Image credit:No Goblin / Rock Paper Shotgun

This week in PC games: the "final" Molyneux game, ski resort management, Game Boy horror and a glamcore heist sim

What we're feeding the Maw

· Rock Paper Shotgun

Happy this week, all! I return from my holiday in the mountains with spirit restored, skin bronzed, and knees destroyed and reforged into coiled springs of purest Adventure. Such wonders are my knees today! I rejoice in their knobbly tenacity and tensile splendour. I go out into the street in my pants and laugh, laugh at all the pathetic urban weaklings with quadriceps like overboiled spaghetti that could not bestir a butterfly's wing. I line up this week's new PC games and shoe them into the Maw like sparkling meteors.

Monday 20th April

  • Out this day in early access, Space Drilling Station is a vertical outpost builder I find strangely cosy, and not just because your cutaway dollhouse rig is right in the middle of a magma pool.
  • TownsFolk is a hexagonal survival strategy game about rebuilding a home in the wilds. There's a choice of turn-based or real-time play.

Tuesday 21st April

  • The Third Shift is a Game Boy-style horror game in which you are a museum guard, patrolling such exhibits as the Human Body and Terrors of the Deep. I do not remember playing any horror games on an actual Game Boy. Did you?
  • The old world is dying, and the new struggles to be born: now is the time of licensed genre crossovers. Vampire Crawlers is (deep breath) a turn-based first-person dungeon deckbuilder roguelite with characters and weaponry from Vampire Survivors.
  • Legendary Pilots is a flight sim with a sepia pixelart finish that approximately hails from the golden age of passenger aviation. Seriously, where are my Pan Am nerds.

Wednesday 22nd April

  • Tides of Tomorrow is "plasticpunk" Waterworld with zero Kevin Costners and some novel online functionality that sees you "story-linking" to other players. Their choices shape events in your post-apocalyptic world, and you can witness the ghosts of their decisions.
  • Masters of Albion is the new early access god sim from a bunch of former Lionhead and Bullfrog developers, amongst them Peter Molyneux, who says it's his final project. I have genuinely run out of emotions for Peter Molyneux. I gaze upon Masters of Albion with frigid tranquillity.
  • While we're reminiscing about 90s game development, Factory 95 is a factory game set inside a Windows OS from an era when Windows wasn't quite as eager to devour your soul. It has its own version of Clippy. Ah, dear, sweet Clippy – may flights of angels sing you to your rest.

Thursday 23rd April

  • Titanium Court is "a surreal strategy game for clowns and criminals." But doctor! I AM Titanium Court.
  • Offering App is a violent introspective sojourn and minigame package with lots of frightful hand-drawn art.
  • Rollick N Roll is a collection of near-edibly pleasant 3D marble runs, where you push buttons on the toy to make little trains move around.
  • Above the Snow is possibly the first alpine ski resort management game I've laid eyes on. You get to design your own hiking trails! Argh, my knees are cramping up in agonised recollection.

Friday 24th April

  • In Snap & Grab (pictured), you're a burglar masquerading as a glamorous fashion photographer. Take pictures of posh places to create an action plan for your heist team. Kind of like a no-kills Hitman playthrough, but Agent 47 wishes he had this hair.
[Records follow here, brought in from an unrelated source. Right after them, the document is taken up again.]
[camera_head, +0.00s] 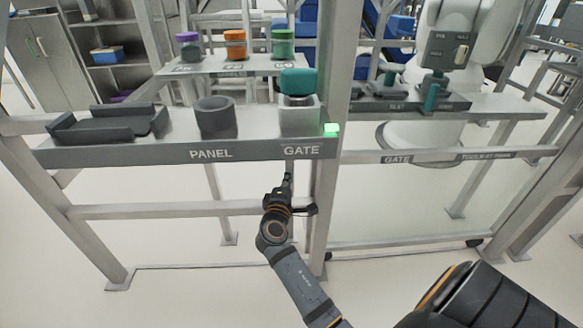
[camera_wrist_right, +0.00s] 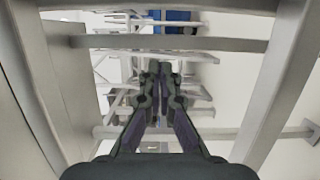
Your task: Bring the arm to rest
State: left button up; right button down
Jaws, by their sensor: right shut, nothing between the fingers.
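My right gripper (camera_head: 288,182) is in front of the shelf frame, below the shelf edge marked GATE. It points away from me toward the rack. In the right wrist view the gripper (camera_wrist_right: 158,72) has its fingertips together, with nothing seen between them. It appears apart from the objects on the shelf. My left gripper does not show in either view.
The shelf (camera_head: 90,155) holds a dark tray (camera_head: 108,124), a dark grey cup (camera_head: 215,118) and a grey block with a teal top (camera_head: 298,84). A green light (camera_head: 330,130) glows at its right end. A grey upright post (camera_head: 328,190) stands close right of my gripper. Open floor lies below.

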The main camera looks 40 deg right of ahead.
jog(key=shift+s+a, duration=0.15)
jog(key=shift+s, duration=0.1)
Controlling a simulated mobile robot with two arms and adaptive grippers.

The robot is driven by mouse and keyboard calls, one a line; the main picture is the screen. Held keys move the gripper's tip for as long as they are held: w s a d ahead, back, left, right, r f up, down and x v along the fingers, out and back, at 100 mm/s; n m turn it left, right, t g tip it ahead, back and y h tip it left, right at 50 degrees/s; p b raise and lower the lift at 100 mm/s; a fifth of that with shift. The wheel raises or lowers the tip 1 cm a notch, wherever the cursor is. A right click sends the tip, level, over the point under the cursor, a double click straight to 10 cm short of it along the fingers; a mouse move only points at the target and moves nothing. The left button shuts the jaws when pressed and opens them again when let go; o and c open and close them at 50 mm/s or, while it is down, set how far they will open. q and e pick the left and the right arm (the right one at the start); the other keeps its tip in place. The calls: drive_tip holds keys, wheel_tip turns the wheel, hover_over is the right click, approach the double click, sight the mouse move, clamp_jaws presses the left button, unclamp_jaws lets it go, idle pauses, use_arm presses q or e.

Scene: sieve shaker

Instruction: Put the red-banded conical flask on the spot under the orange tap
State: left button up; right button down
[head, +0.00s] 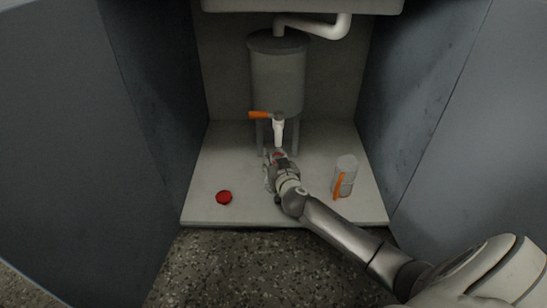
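The orange tap (260,115) is on the front of a grey cylindrical tank, with a white spout (278,132) pointing down. My right gripper (276,160) is low over the white floor panel, just below and in front of the spout. A small red patch (280,155) shows at its fingers. It may be the band of the conical flask, but the rest is hidden by the gripper. I cannot tell whether the fingers are closed on it. The spot under the tap is also hidden. My left gripper is not in view.
A small red round object (224,197) lies at the front left of the white panel (215,165). A pale cup-like container with an orange strip (347,168) stands at the right. Grey walls close in both sides. The tank (278,80) stands on legs at the back.

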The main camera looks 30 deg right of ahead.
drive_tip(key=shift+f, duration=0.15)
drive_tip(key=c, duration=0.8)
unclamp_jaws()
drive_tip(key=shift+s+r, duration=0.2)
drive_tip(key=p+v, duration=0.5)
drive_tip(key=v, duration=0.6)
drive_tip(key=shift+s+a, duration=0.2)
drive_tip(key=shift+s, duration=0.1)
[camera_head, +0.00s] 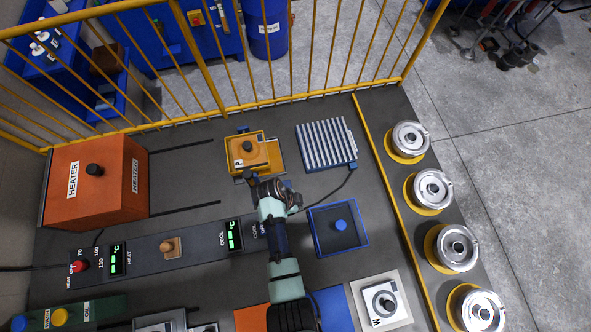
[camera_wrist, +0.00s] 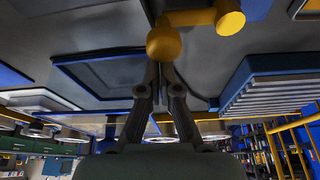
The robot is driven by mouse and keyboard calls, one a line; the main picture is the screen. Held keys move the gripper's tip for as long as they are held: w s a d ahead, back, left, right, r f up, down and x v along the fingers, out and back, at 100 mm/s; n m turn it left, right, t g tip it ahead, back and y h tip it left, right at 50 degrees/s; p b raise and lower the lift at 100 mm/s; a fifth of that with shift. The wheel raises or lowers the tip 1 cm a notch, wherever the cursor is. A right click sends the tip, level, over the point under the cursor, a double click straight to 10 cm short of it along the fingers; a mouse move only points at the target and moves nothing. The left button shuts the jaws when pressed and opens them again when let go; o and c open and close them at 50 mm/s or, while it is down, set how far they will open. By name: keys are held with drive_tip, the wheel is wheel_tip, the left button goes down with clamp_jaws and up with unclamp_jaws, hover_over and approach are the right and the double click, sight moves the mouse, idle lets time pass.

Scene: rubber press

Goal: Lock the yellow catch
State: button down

Things being done by the RPS team this week include: hands-on impressions of [EMBARGOED]; hot chat about Pragmata; much ado about god sims; probably some piracy, because everything's a pirate game nowadays. Needless to say, the other editors are awash with knee-envy. Don't worry, everybody – give it a few days at my desk and my hamstrings will once again have the consistency of antique liquorice.